» **THE PROBLEM**
Provide only the number of lines in the records below that include "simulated".

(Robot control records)
---*---
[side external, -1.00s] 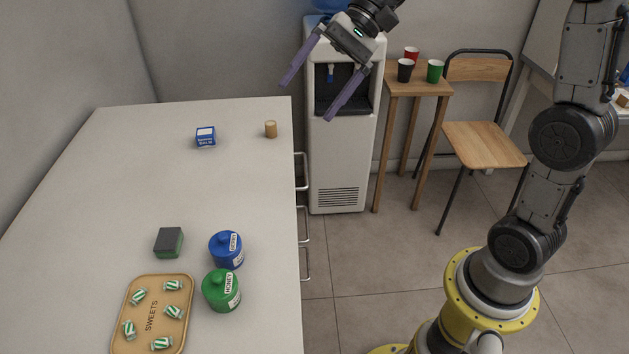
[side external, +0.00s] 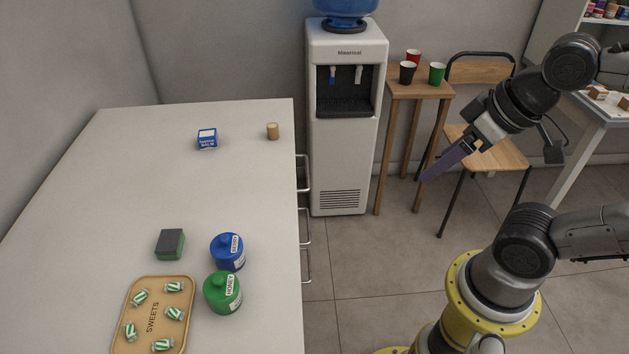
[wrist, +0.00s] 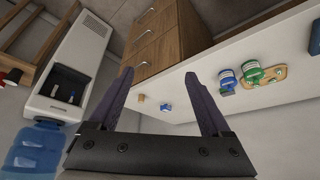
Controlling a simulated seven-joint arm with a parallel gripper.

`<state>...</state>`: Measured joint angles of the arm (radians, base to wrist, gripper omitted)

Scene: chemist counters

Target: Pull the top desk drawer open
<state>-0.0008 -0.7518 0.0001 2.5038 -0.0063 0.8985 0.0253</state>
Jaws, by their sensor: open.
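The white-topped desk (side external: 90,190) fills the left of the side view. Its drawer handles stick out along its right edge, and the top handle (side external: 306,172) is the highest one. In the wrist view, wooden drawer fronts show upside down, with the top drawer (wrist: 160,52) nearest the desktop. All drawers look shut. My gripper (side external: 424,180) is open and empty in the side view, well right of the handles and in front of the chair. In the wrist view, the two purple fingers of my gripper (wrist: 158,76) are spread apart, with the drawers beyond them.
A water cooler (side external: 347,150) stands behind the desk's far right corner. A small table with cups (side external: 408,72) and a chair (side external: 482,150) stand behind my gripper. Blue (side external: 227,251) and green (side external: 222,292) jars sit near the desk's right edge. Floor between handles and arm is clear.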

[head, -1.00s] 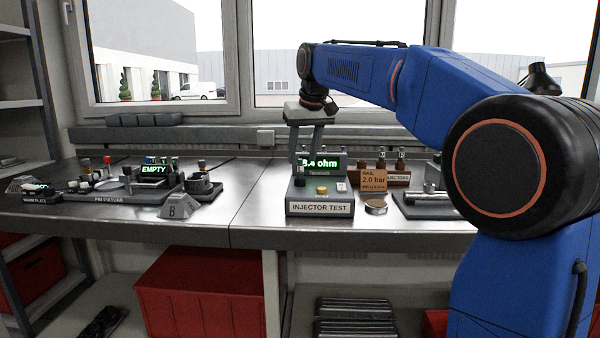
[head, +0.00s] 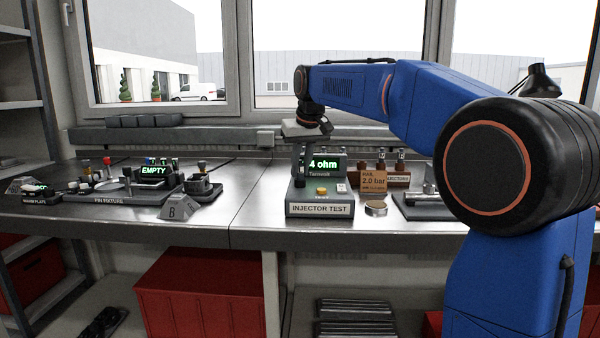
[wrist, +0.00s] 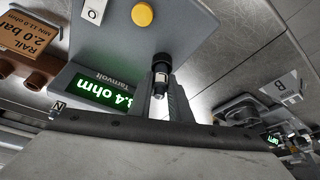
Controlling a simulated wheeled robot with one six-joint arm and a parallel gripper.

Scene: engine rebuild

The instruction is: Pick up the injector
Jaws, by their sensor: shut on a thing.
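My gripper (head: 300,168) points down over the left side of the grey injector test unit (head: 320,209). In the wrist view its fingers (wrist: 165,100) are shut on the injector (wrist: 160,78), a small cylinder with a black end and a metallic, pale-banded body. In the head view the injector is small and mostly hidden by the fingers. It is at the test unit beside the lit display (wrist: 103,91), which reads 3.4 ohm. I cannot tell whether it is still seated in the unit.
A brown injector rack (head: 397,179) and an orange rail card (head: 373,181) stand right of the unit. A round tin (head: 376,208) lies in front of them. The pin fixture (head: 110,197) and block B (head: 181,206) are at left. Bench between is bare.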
---*---
» **EXPECTED ANSWER**
2